Liam Smith wants to use Josh Kelly as a stepping stone towards another shot at a world title but the former WBO super welterweight champion is aware that he will be fighting for his reputation when he meets the Sunderland man at Wembley Stadium on September 21st. 

Although Smith believes he still has plenty left to offer, the 36-year-old is also a realist. He knows that he needs to prove that he is a much more dangerous fighter than the unrecognisably tame figure who turned up to his rematch with Chris Eubank Jnr last November.

Last January, an inspired Smith, 33-4-1 (20 KOs), blitzed Eubank, stopping the Brighton man inside four rounds. However, after suffering a back injury during the build up to the rematch, he struggled to make the 160lb weight limit and looked a shadow of his usual self as he was stopped in the 10th.

Fairly or unfairly, despite Smith’s long, exciting career that is the last image that boxing fans have of the Liverpudlian.

Given Smith’s body of work, his performance that night can be justly written off as an aberration, but Smith has been around boxing long enough to know that fans don’t want to hear excuses or explanations. They want to see hard evidence. 

Beating the in-form Kelly, 15-1-1 (8 KOs), would certainly provide plenty. 
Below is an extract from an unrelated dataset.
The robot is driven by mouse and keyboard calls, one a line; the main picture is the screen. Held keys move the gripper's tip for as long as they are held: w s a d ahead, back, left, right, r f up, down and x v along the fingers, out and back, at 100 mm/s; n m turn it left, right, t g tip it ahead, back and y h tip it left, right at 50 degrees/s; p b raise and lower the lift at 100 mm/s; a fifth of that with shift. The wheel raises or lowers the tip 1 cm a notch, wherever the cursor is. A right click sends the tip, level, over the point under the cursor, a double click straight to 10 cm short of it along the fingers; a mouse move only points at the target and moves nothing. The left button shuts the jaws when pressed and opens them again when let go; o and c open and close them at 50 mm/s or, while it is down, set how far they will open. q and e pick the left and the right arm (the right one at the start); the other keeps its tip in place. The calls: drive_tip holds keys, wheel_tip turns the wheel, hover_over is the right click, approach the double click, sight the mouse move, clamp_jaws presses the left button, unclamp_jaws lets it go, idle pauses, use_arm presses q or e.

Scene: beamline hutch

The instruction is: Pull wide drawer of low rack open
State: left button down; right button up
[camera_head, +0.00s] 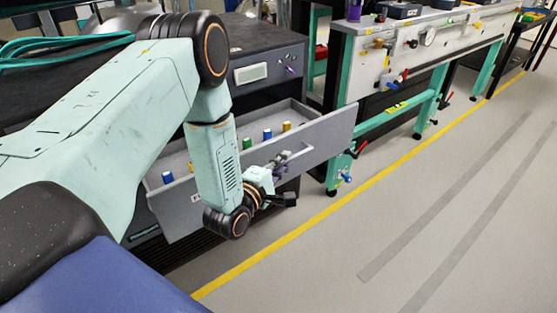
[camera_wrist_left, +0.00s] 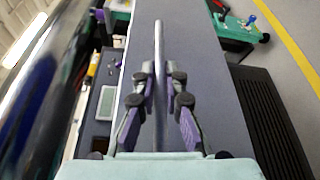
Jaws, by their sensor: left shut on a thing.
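The wide drawer (camera_head: 325,137) of the low dark rack (camera_head: 262,50) stands pulled out, its light inside showing behind a grey front. Small blue, green and yellow items stand inside it. My left gripper (camera_head: 279,163) is at the outside of the drawer front. In the left wrist view, the drawer front (camera_wrist_left: 205,60) fills the middle and a long grey bar handle (camera_wrist_left: 158,38) runs along it. My left gripper (camera_wrist_left: 160,78) has its purple-padded fingers on both sides of this handle and is shut on it. My arm hides part of the drawer. My right gripper is not in view.
A bench with green legs (camera_head: 442,85) stands to the right, with valves and a gauge on its front. A yellow line (camera_head: 330,210) crosses the grey floor. The floor (camera_head: 440,220) to the right of it is clear. Green cables (camera_head: 60,42) lie at upper left.

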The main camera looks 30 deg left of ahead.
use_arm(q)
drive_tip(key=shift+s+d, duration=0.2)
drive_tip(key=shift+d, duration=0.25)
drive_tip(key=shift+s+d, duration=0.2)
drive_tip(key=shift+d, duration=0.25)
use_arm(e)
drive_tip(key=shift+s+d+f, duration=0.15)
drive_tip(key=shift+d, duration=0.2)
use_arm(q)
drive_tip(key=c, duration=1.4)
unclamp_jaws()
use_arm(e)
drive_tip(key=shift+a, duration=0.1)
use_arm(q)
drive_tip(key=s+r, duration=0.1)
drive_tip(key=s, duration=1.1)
“The fire for this performance is to get people back on board with, ‘No, he’s not finished yet.’” he told Queensberry.

“Whether it was Josh Kelly or anybody else. The fire in my next fight after the Eubank rematch was that I’ve got to prove to people that I’m not finished.”

Considering Smith remains one of British boxing’s most high-profile and well-respected fighters, it is eye-opening to be reminded that he hasn’t held a full version of a world title since Saul ‘Canelo’ Alvarez took his WBO super welterweight belt from him back in 2016. He also hasn’t boxed for a world title since Jaime Munguia beat him in 2018.

Smith faced the very best at 154lbs and has mixed in good company at 160lbs but is insistent that he doesn’t want to retire until he has had one more crack at one of the leading lights at middleweight. 

“Definitely. That was always the ambition,” he said. “I’ve been a world champion and I’ve made the money I’ve made, but I’m still in boxing. I could retire happy, but I want to be a two-time, two-weight world champion.”